Within the records below, find each line that holds the string "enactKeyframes", then copy it.

Materials provided:
::::::::
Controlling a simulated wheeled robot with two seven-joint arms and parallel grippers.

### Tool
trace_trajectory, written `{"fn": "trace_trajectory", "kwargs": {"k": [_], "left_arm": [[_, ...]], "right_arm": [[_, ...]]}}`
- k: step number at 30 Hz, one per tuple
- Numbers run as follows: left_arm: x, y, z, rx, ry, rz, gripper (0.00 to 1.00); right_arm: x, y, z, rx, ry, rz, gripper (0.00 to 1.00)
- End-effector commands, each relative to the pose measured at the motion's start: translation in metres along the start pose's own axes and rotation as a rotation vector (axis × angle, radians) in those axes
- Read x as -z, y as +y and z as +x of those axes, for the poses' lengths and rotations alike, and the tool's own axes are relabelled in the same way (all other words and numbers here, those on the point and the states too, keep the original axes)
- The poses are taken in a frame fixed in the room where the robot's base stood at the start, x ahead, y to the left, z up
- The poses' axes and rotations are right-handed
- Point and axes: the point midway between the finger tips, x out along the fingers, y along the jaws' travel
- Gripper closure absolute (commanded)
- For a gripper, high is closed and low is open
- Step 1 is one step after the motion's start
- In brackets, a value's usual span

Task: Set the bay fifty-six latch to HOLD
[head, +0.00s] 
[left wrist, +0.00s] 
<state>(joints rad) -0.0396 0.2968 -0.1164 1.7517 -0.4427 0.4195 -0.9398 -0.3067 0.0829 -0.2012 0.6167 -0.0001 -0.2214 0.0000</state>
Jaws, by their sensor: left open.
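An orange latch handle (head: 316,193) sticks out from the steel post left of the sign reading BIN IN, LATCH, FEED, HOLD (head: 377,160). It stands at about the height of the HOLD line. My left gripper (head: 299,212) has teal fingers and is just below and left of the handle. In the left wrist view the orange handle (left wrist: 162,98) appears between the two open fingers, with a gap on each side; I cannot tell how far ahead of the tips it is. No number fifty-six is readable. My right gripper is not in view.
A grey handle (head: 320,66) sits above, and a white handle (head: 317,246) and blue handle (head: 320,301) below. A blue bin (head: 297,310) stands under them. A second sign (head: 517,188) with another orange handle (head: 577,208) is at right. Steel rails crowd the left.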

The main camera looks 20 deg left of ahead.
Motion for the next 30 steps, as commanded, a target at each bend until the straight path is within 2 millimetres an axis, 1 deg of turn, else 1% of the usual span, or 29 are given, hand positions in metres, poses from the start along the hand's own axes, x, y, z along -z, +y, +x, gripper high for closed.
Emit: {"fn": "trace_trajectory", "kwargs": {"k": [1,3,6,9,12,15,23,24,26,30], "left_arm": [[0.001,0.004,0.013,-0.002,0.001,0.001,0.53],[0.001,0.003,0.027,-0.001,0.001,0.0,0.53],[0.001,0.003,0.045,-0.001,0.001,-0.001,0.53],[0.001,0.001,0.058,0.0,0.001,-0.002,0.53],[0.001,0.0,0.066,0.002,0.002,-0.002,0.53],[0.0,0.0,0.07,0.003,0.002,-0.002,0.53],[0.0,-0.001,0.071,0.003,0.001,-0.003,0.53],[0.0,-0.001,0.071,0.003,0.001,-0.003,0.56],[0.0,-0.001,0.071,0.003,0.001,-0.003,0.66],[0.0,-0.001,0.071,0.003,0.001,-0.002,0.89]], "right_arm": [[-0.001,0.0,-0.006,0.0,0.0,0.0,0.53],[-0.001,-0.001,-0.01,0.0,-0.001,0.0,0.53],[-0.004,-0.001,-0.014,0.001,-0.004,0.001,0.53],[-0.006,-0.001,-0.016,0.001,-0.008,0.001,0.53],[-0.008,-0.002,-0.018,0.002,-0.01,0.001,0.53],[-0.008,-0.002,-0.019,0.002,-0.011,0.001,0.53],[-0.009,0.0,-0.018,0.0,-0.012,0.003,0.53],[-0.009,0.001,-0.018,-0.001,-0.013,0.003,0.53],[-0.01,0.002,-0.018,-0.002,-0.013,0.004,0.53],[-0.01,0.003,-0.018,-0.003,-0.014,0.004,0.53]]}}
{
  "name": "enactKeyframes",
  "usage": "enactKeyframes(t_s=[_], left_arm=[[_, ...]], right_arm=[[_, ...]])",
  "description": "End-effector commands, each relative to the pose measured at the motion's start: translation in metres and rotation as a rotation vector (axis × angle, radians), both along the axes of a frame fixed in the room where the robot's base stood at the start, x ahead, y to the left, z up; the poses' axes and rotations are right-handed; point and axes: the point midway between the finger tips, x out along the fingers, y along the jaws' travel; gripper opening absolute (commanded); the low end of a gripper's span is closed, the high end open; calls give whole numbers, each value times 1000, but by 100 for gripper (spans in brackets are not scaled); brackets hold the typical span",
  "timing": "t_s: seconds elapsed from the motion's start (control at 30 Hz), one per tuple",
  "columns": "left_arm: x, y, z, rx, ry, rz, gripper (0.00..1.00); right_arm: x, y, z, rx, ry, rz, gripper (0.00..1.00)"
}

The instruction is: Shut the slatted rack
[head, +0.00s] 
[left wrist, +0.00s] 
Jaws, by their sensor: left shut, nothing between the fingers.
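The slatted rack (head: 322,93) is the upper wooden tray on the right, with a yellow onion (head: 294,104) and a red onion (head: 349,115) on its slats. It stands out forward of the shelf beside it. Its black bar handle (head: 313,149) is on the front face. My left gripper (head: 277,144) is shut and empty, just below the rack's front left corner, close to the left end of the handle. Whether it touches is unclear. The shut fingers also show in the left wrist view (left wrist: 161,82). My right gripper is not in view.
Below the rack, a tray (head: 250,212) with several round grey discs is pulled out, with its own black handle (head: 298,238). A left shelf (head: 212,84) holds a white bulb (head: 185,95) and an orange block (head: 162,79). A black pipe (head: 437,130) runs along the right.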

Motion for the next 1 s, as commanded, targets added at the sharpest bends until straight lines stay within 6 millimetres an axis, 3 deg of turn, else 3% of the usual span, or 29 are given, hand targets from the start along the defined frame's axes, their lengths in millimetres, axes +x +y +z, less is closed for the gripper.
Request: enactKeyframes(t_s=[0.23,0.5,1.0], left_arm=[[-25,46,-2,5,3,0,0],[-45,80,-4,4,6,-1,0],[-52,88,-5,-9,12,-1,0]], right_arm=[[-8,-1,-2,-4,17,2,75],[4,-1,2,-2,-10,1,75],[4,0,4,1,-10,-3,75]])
::::::::
Exercise answer:
  "name": "enactKeyframes",
  "usage": "enactKeyframes(t_s=[_], left_arm=[[_, ...]], right_arm=[[_, ...]])",
Request: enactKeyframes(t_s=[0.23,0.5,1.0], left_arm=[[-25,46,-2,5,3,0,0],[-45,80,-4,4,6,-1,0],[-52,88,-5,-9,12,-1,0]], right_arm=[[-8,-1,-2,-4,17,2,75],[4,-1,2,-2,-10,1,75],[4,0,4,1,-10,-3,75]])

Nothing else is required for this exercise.